Copy only this range: the line with "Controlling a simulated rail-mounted" through the final line of the material, inclusive at both ends.

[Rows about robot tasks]
------------------------------------------------------------
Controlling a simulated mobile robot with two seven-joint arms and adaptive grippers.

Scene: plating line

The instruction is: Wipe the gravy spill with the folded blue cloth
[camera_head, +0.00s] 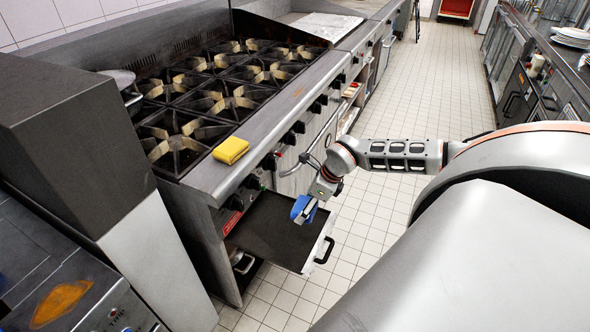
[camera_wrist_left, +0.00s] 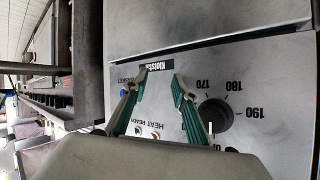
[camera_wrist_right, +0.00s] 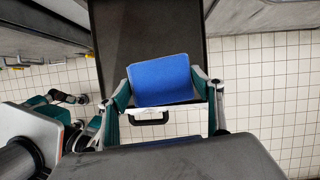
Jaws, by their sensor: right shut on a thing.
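The folded blue cloth (camera_head: 301,209) is held by my right gripper (camera_head: 306,205), above an open drawer or door low on the stove's front. In the right wrist view the blue cloth (camera_wrist_right: 162,82) sits between the two fingers of my right gripper (camera_wrist_right: 163,90). The gravy spill (camera_head: 61,302), an orange-brown patch, lies on the dark grey top at the lower left, well away from the cloth. My left gripper (camera_wrist_left: 157,84) is open and empty, close to a panel with a temperature dial (camera_wrist_left: 215,115). It is out of the head view.
A yellow folded cloth or sponge (camera_head: 230,150) lies on the stove's front ledge, by the burners (camera_head: 215,100). The open dark panel (camera_head: 268,232) juts out below. A tall dark box (camera_head: 75,130) stands between the stove and the spill. Tiled floor (camera_head: 420,100) is clear.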

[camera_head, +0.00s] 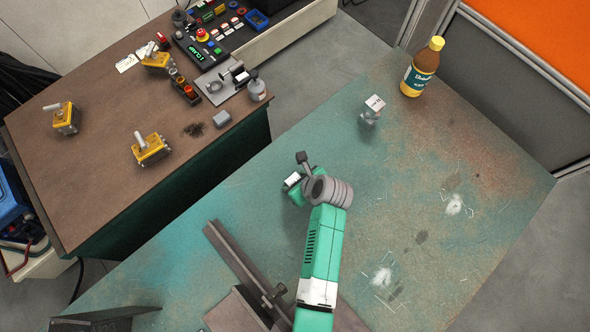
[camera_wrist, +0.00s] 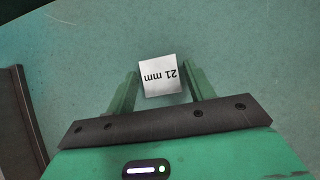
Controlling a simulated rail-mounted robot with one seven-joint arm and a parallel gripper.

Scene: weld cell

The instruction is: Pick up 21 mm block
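The 21 mm block (camera_wrist: 160,84) shows in the wrist view with a pale top marked "21 mm", upside down in the picture. My gripper (camera_wrist: 162,74) is open, with one green finger on each side of the block. The left finger is very close to the block; I cannot tell if it touches. A narrow gap shows at the right finger.
On the green table (camera_head: 420,180), a small block with a white label (camera_head: 373,106) and a bottle (camera_head: 421,70) stand farther back. A brown steel rail (camera_head: 240,262) lies left of my arm.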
------------------------------------------------------------
▶ EXERCISE RESULT:
Controlling a simulated rail-mounted robot with one seven-joint arm and a parallel gripper.

Scene: weld cell

The instruction is: Pick up 21 mm block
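The 21 mm block (camera_wrist: 160,84) shows in the wrist view with a pale top marked "21 mm", upside down in the picture. My gripper (camera_wrist: 162,74) is open, with one green finger on each side of the block. The left finger is very close to the block; I cannot tell if it touches. A narrow gap shows at the right finger.
On the green table (camera_head: 420,180), a small block with a white label (camera_head: 373,106) and a bottle (camera_head: 421,70) stand farther back. A brown steel rail (camera_head: 240,262) lies left of my arm.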

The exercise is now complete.